According to Old Testament prophesy, the Messiah is said to arrive on a donkey: "Behold, your King is coming to you; He is just and having salvation, Lowly and riding on a donkey, A colt, the foal of a donkey!" . According to the New Testament, this prophecy was fulfilled when Jesus entered Jerusalem riding on the animal . Jesus appeared to be secretly aware of this connection .
In the Jewish religion, the donkey is not a kosher animal. It is considered ''avi avot hatuma'' or the ultimate impure animal, and doubly "impure", as it is both non-ruminant and non-cloven hoofed. However, it is the only impure animal that falls under the mitzvah of firstborn consecration that also applies to humans and pure animals . In Jewish Oral Tradition , the son of David was prophesied as riding on a donkey if the tribes of Israel are undeserving of redemption.

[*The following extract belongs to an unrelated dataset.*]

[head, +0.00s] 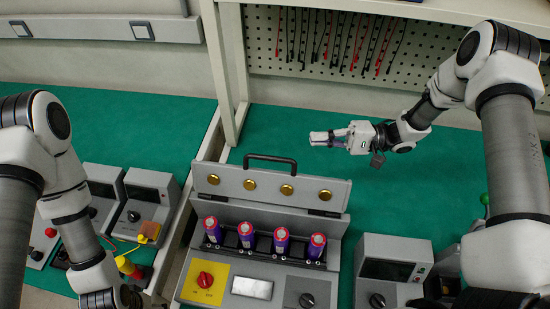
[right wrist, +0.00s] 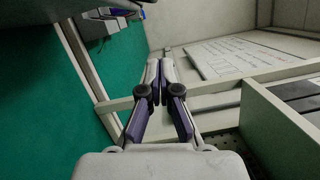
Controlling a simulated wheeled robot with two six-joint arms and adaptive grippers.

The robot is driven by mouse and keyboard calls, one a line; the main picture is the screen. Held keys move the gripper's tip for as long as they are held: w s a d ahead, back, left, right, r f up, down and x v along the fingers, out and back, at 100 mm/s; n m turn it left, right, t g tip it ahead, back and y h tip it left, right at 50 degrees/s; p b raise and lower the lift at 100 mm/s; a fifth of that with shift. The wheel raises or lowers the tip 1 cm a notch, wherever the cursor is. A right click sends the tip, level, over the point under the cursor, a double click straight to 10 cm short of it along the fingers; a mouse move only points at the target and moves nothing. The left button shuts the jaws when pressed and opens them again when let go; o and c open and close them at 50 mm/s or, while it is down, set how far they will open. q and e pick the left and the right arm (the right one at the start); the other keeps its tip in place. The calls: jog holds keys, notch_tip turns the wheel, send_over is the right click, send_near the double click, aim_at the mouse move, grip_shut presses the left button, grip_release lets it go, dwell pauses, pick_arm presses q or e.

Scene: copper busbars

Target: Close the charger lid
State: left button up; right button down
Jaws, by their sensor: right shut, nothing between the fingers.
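The charger (head: 262,267) is a grey box at the lower middle of the head view. Its lid (head: 230,188) stands open and tilted up at the back, with several brass discs on its inner face and a dark handle (head: 270,158) on its upper edge. Several purple batteries with red tops (head: 246,235) stand in a row in the charger. My right gripper (head: 312,138) is shut and empty above the green bench, behind and right of the lid, apart from it. Its closed fingers also show in the right wrist view (right wrist: 160,68). My left arm is at the left; its gripper is out of frame.
A grey instrument (head: 393,268) stands right of the charger, and others (head: 148,205) stand on the left bench. A pegboard (head: 345,40) with hanging leads is behind. A pale post (head: 222,75) rises behind the lid, at left. The green bench (head: 290,120) behind the lid is clear.

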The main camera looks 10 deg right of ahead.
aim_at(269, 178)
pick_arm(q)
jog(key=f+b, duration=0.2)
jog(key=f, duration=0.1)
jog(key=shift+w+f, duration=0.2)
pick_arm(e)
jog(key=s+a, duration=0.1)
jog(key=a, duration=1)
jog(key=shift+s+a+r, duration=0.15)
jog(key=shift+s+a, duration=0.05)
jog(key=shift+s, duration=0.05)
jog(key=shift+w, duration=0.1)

In contemporary Israel, the term "Messiah's Donkey" stands at the center of a controversial religious-political doctrine, under which it was the Heavenly-imposed "task" of secular Zionists to build up a Jewish State, but once the state is established they are fated to give place to the Religious who are ordained to lead the state. The secularists in this analogy are "The Donkey" while the religious who are fated to supplant them are a collective "Messiach". A book on the subject, published in 1998 by the militant secularist Sefi Rechlevsky, aroused a major controversy in the Israeli public opinion.
With the rise of Christianity, some believers came to see the cross-shaped marking present on donkeys' backs and shoulders as a symbol of the animal's bearing Jesus into Jerusalem on Palm Sunday. During the Middle Ages, Europeans used hairs from this cross as folk remedies to cure illness, including measles and whooping cough. Around 1400 AD, one physician listed riding backwards on a donkey as a cure for scorpion stings.
Donkeys are also referred to repeatedly in the writings and imagery of the Hindu and Islamic religions. Muhammad, the prophet of Islam said that dogs and donkeys, if they pass in front of men in prayer, will void or nullify that prayer. He also said that "when you hear the braying of donkeys, seek Refuge with Allah from Satan for that they have seen a devil." In Hinduism, the goddess Kalaratri's vahana is a donkey. Donkeys also appear multiple times in Indian folklore as the subject of stories in both the Hitopadesha and the Panchatantra.